Your task is to filter the data below down to the lines holding "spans".

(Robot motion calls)
● ● ●
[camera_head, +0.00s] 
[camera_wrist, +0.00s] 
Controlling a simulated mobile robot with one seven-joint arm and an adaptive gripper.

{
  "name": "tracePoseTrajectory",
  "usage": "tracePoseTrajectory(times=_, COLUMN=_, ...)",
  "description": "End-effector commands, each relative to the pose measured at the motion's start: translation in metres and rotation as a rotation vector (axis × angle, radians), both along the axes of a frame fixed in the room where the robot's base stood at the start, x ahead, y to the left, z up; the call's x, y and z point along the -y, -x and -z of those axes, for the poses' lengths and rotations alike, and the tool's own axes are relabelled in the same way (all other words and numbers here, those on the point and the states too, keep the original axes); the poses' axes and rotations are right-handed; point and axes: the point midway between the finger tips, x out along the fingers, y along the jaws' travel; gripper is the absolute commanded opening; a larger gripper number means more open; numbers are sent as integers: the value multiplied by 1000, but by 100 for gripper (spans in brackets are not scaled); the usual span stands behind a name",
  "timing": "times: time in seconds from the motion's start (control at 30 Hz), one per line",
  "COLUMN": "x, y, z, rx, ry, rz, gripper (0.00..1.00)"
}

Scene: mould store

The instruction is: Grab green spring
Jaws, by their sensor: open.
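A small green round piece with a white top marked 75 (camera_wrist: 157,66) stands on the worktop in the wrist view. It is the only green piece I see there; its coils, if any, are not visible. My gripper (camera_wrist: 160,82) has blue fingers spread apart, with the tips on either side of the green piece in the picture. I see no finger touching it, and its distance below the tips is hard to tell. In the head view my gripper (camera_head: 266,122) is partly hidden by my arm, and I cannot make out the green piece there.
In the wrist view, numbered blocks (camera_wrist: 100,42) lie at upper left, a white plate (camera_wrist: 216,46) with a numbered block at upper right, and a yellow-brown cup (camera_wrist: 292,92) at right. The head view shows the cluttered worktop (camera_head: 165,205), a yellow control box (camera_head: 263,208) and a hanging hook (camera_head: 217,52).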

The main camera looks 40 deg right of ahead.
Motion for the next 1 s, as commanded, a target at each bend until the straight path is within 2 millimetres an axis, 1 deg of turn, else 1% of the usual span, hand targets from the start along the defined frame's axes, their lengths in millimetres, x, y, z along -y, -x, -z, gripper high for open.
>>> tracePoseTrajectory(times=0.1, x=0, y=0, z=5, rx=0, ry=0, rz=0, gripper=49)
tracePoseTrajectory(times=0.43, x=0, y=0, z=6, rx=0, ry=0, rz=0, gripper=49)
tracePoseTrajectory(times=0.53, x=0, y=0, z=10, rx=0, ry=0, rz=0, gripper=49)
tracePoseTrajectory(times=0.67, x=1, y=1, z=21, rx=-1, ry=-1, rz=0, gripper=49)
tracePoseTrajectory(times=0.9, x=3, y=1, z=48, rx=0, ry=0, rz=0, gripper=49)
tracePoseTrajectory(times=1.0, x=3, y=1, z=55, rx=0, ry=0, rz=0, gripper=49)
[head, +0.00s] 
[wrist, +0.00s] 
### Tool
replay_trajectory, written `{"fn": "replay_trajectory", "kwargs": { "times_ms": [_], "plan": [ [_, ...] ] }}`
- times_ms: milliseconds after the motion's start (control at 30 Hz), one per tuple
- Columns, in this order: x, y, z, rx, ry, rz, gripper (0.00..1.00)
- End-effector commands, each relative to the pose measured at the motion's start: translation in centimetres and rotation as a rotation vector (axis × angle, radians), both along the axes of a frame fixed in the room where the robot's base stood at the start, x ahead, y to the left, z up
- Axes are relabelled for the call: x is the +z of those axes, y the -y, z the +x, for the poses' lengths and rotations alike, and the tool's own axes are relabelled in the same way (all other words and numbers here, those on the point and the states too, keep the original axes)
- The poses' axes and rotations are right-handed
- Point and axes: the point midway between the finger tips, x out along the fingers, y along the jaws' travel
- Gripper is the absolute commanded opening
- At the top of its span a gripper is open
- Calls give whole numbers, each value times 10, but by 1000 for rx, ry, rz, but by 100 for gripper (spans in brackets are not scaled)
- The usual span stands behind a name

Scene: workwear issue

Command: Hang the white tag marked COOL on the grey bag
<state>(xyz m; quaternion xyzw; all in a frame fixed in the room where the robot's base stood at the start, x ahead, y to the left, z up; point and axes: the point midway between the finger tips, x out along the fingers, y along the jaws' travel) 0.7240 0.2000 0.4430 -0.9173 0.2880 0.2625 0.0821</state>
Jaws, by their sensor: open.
● ● ●
(SOLUTION TO THE EXERCISE)
  "description": "End-effector commands, each relative to the pose measured at the motion's start: translation in metres and rotation as a rotation vector (axis × angle, radians), both along the axes of a frame fixed in the room where the robot's base stood at the start, x ahead, y to the left, z up; the call's x, y and z point along the -y, -x and -z of those axes, for the poses' lengths and rotations alike, and the tool's own axes are relabelled in the same way (all other words and numbers here, those on the point and the states too, keep the original axes); the poses' axes and rotations are right-handed; point and axes: the point midway between the finger tips, x out along the fingers, y along the jaws' travel; gripper is the absolute commanded opening; a larger gripper number means more open; numbers are sent as integers: the value multiplied by 1000, but by 100 for gripper (spans in brackets are not scaled); the usual span stands behind a name",
- Calls give whole numbers, each value times 10, but by 1000 for rx, ry, rz, but by 100 for gripper (spans in brackets are not scaled)

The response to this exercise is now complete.